Говоря о вкладе военных чекистов в нашу победу над фашистами, не могу с горечью не заметить, что вклад этот в силу мало понятных для меня причин в мемуарной литературе искусственно замалчивается. Взять того же Н. С. Хрущева. В боевой обстановке он не уставал отмечать славные дела и роль чекистов, а в его нашумевших мемуарах об этой роли — ни слова.
Бывший командующий 62-й армией В. И. Чуйков в 1949 году позвонил мне по ВЧ из Берлина (он был тогда главнокомандующим Группой войск в Германии):
— Николай Николаевич, я книгу воспоминаний пишу о Сталинградском сражении. Хочу твоих ребят-чекистов и тебя упомянуть добрыми словами. Не будешь возражать?
— О ребятах, — говорю, — пожалуйста, буду очень рад. А обо мне не надо.
Прочитал я его книгу в середине 50-х, о чекистах не сказано ни слова. Даже не назван в своей должности и лишь мельком упомянут Витков, начальник Особого отдела 62-й армии. А ведь с ним-то Чуйков состоял не то что в приятельских, а просто в дружеских отношениях.
Все это выглядит не вполне порядочно.
— Нельзя ли привести примеры верности долгу, стойкости и мужества чекистов, проявления ими лучших человеческих качеств?

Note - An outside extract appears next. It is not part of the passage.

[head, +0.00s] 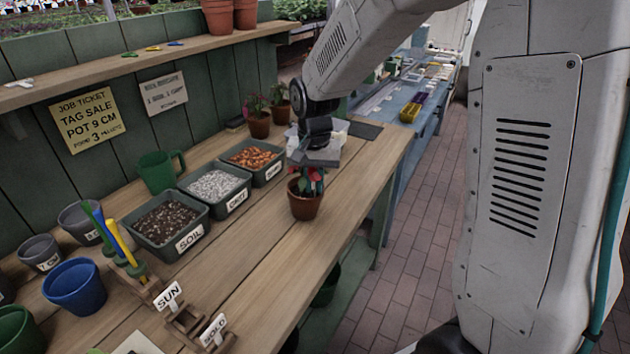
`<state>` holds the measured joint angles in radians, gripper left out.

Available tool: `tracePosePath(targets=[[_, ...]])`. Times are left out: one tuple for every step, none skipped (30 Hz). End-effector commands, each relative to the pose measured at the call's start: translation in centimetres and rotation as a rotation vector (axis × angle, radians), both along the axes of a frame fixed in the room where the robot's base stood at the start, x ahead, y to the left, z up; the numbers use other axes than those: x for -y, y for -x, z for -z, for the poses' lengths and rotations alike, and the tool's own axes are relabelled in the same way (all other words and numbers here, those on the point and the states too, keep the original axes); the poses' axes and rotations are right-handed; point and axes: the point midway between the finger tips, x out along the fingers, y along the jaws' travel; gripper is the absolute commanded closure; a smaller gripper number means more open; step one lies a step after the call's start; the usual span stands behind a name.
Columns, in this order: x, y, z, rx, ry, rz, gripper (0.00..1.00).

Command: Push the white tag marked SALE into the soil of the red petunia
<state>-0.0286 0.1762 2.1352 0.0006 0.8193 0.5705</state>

— С удовольствием это сделаю. Среди моих подчиненных были, например, люди, которых я с удовольствием представил бы к званию Героя Советского Союза. Таких, например, как М. А. Белоусов, Васильченко, Чураков. Они проявили себя как бесстрашные, мужественные люди, очень квалифицированные оперативные работники. Примеры истинного бесстрашия показывали и представители высшего нашего руководства. Когда на Сталинградском фронте находился В. С. Абакумов, он активно практиковал посещение боевых порядков.
Например, однажды в беседе с командующим стрелковым корпусом Тапасчишиным неожиданно выяснилось, что тот намерен атаковать железнодорожную станцию, чтобы отбить ее у немцев. Со стороны станции раздавались взрывы, над ней летали немецкие самолеты.
— Если станция занята немцами, то почему ее бомбят немецкие самолеты? — спросил Абакумов Тапасчишина, пока солдаты готовились идти в атаку.
Не получив вразумительного ответа, Абакумов сел в машину и сказал:
— Еду в район станции. Если там немцы и я вступлю с ними в бой, то приказываю открыть по моей машине артиллерийский огонь: мне нельзя попадать в плен.
Мне ничего не оставалось делать, как сесть в машину к Абакумову, и на очень большой скорости (чтобы противник не мог вести по нам прицельный огонь) мы поехали к станции. Честно говоря, я испытал при этом не самые лучшие минуты в своей жизни, но что было делать? Не мог же я отправить прямо в лапы немцам своего руководителя. Лучше уж было погибнуть вместе, потому что, если бы с ним что-нибудь случилось, с меня бы потом три шкуры спустили. Кроме того, не хотелось перед бойцами ударять в грязь лицом.